[Start SOURCE MATERIAL]

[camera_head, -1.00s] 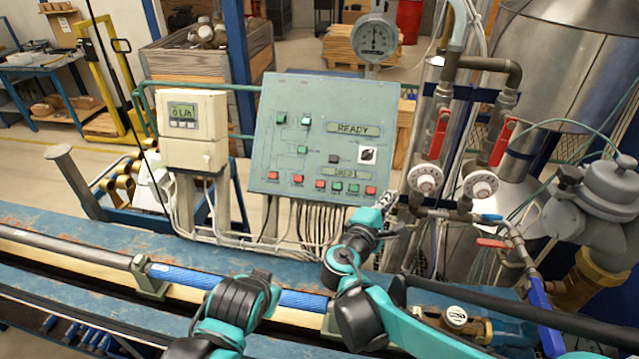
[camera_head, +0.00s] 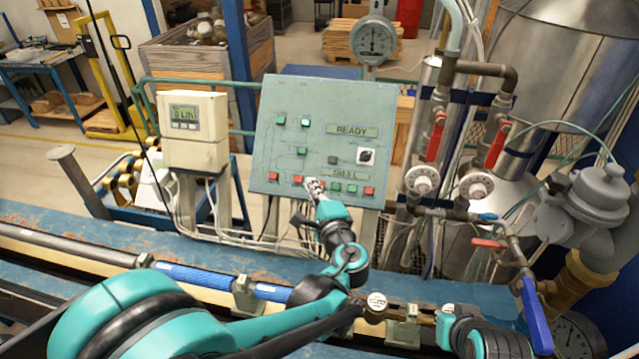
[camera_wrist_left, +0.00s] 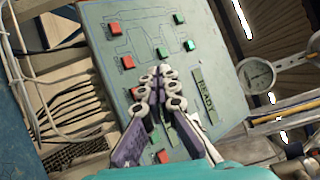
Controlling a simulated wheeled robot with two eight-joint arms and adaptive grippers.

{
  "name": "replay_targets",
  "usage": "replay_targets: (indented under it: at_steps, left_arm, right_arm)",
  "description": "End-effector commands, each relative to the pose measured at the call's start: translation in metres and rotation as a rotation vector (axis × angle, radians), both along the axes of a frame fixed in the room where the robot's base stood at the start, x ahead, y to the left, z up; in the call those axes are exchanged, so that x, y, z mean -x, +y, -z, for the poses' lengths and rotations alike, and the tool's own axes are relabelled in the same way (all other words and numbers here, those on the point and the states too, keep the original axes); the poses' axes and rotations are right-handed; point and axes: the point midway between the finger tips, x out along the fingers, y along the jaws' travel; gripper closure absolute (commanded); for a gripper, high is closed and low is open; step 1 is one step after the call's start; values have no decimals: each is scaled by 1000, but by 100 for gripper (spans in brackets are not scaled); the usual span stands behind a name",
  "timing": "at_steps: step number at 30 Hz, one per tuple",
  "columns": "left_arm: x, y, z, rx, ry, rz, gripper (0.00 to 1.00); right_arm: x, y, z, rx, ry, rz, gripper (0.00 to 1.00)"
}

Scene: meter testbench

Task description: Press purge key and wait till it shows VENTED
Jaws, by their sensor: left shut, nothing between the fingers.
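The grey-green control panel (camera_head: 290,115) stands tilted behind the bench. Its upper display (camera_head: 351,130) reads READY; a lower display (camera_head: 345,173) seems to show a short code. Its bottom row holds red and green keys, including a red key (camera_head: 298,179) and a green key (camera_head: 336,187). Key labels are too small to read, so I cannot tell which is purge. My left gripper (camera_head: 313,186) is shut and empty at this row, hiding a key. The left wrist view shows its fingertips (camera_wrist_left: 163,85) before the panel; contact is unclear. My right gripper is out of view.
A white meter box (camera_head: 193,125) stands left of the panel. Pipes with red-handled valves (camera_head: 437,135) and a round dial gauge (camera_head: 375,42) stand at the right. A blue tube (camera_head: 195,277) lies along the bench in front. Cables hang under the panel.

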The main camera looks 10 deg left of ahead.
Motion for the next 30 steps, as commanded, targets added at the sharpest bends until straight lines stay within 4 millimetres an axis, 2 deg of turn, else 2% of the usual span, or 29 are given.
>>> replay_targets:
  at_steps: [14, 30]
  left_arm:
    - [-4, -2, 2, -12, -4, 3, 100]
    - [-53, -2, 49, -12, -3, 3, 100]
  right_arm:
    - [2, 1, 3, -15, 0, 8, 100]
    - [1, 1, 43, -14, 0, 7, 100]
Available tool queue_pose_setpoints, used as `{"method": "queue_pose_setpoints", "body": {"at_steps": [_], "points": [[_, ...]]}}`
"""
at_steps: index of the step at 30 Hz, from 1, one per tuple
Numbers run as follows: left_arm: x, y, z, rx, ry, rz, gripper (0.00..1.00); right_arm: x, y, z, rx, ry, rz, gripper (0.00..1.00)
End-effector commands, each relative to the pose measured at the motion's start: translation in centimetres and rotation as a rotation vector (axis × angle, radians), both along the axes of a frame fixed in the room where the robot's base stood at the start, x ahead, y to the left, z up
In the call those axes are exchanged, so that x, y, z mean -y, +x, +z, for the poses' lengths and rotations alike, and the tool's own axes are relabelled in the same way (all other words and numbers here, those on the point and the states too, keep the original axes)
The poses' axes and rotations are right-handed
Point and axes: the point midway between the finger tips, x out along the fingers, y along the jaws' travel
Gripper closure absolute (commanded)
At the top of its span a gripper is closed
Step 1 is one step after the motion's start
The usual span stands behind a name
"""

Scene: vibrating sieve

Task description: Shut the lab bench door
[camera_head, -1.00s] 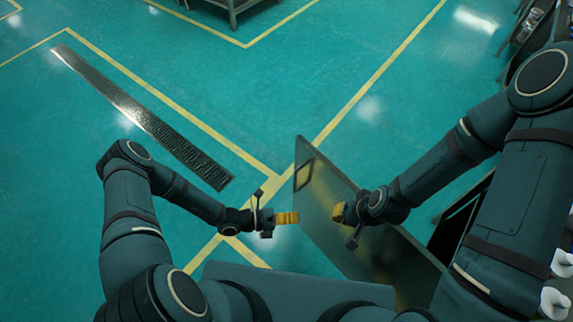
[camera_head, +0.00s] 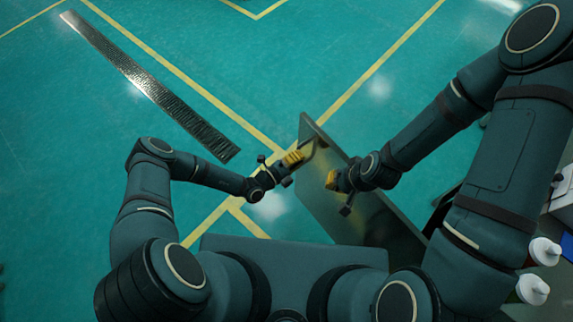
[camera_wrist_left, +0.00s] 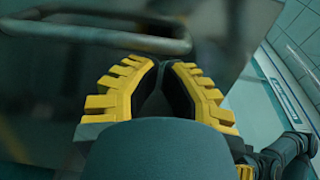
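The lab bench door (camera_head: 318,207) is a dark grey, shiny panel standing open in front of me, its top edge running from upper left to lower right. Its bar handle (camera_head: 312,149) is near the far end. My left gripper (camera_head: 298,157) is at the handle. In the left wrist view the yellow fingertips (camera_wrist_left: 163,62) meet with nothing visible between them, and the handle (camera_wrist_left: 100,38) passes just beyond and left of them. Contact is unclear. My right gripper (camera_head: 331,180) is by the door panel, nearer me; its finger opening cannot be made out.
A long metal grating (camera_head: 150,88) lies in the teal floor at upper left. Yellow lines (camera_head: 370,72) mark the floor, which is otherwise clear left of the door. White-capped items (camera_head: 534,289) stand on a surface at the right edge.

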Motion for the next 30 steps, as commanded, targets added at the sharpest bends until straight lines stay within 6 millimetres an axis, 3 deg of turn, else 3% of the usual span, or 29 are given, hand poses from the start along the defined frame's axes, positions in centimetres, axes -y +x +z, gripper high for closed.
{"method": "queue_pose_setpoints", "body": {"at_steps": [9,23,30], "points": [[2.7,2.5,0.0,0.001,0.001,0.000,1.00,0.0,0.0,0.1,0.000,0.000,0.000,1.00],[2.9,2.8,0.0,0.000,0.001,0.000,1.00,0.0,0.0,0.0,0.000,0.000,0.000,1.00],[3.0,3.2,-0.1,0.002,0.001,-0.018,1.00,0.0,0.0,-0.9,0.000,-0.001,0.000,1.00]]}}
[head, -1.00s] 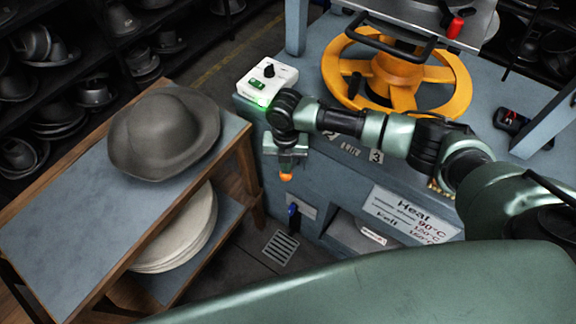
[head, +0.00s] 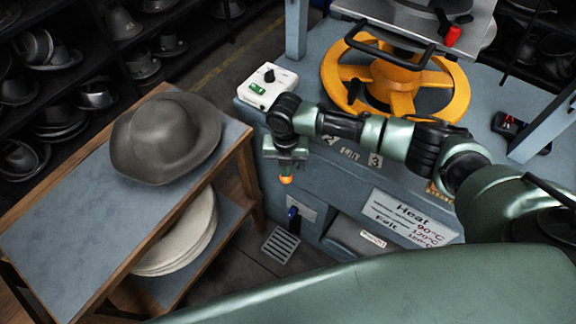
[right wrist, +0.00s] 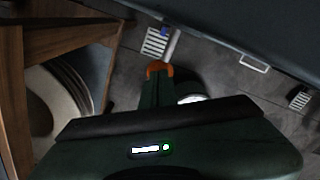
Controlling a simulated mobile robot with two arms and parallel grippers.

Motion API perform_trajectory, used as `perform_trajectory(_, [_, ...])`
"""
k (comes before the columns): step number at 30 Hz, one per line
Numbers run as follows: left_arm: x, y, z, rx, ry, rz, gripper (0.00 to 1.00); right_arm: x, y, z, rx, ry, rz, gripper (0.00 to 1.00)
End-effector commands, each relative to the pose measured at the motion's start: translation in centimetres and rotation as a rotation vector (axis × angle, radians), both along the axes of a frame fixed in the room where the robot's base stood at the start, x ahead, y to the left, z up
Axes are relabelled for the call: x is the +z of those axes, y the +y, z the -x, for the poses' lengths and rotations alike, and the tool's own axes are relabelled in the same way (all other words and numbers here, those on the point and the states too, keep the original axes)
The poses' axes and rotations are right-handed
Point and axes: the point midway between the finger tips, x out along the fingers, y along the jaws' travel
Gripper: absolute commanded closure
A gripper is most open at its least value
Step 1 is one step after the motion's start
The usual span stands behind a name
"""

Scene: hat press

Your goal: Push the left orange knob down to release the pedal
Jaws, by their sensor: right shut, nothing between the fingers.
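The orange knob (head: 286,180) shows just under the tip of my right gripper (head: 286,173), in front of the blue-grey press. My right gripper points down and is shut with nothing between its fingers. In the right wrist view the knob (right wrist: 158,68) is right at the end of the shut fingers (right wrist: 158,82), which hide part of it. I cannot tell whether they touch. A blue part (head: 293,213), perhaps of the pedal, stands low on the press front. My left gripper is not in view.
A wooden side table (head: 60,235) with a grey felt hat (head: 165,138) and pale discs (head: 185,240) below stands left. A white control box (head: 267,84) and a yellow handwheel (head: 455,95) are on the press. A grate (head: 281,245) lies in the floor.

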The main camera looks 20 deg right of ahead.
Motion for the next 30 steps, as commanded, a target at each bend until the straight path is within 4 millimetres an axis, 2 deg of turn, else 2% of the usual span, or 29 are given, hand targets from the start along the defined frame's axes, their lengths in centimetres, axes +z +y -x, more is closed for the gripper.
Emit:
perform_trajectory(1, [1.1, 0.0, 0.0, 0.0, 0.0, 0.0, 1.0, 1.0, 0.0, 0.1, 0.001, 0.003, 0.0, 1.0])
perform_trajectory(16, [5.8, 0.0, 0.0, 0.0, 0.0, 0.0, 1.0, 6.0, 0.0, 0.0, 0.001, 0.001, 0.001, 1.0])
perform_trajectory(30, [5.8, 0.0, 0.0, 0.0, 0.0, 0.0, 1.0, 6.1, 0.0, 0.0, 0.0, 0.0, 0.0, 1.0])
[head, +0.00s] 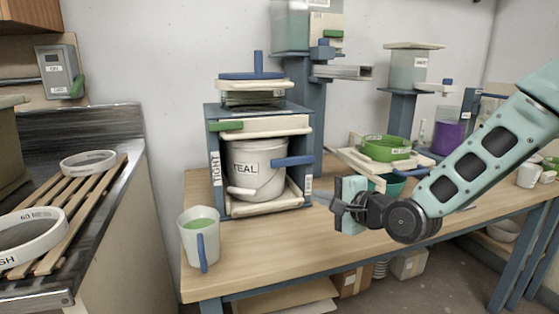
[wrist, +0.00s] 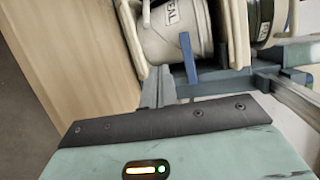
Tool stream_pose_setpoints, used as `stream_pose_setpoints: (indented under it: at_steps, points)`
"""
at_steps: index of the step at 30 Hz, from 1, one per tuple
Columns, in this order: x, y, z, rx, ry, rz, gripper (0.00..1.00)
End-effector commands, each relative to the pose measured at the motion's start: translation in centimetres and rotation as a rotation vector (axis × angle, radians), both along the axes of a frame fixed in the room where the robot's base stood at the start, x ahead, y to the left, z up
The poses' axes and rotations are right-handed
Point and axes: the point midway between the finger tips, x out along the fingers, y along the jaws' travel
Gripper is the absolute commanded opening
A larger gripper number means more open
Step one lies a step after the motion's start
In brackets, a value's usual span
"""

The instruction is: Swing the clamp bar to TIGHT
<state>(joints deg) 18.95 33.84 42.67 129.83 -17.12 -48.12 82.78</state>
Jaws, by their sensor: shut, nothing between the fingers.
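A press frame (head: 308,140) with blue posts stands on the wooden table and holds a white bucket (head: 258,160) marked TEAL. A blue bar (head: 292,161), seemingly the clamp bar, sticks out across the frame's right front; it also shows in the wrist view (wrist: 188,58). The label TIGHT (head: 216,170) is on the left post. A label on the right post (head: 308,186) is too small to read. My gripper (head: 322,198) is right of the frame, lower than the bar. In the wrist view its shut, empty fingers (wrist: 157,88) are close to the bar; contact is unclear.
A cup with green liquid (head: 200,235) stands at the table's front left. A green bowl (head: 386,147) on a pale stand is behind my arm. A slatted rack (head: 85,210) with white rings is on the left counter. The table (head: 290,245) front is mostly clear.

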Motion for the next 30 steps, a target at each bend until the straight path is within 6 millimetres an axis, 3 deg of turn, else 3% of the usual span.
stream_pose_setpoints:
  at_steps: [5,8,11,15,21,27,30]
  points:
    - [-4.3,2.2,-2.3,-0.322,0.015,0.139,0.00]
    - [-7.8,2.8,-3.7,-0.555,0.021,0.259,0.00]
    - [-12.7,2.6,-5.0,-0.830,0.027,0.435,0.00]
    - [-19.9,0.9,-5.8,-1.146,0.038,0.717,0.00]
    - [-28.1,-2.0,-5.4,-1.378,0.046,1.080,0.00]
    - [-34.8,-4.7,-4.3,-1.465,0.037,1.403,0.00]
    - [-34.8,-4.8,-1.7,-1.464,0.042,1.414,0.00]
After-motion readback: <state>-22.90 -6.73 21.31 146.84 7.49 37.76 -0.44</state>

[End SOURCE MATERIAL]

__WHAT YOU NEED TO DO__
Where a line holds the string "Controlling", copy that line.

__FULL RESPONSE__
Controlling a simulated wheeled robot with two eight-joint arms and adaptive grippers.
Controlling a simulated mobile robot with two arms and parallel grippers.

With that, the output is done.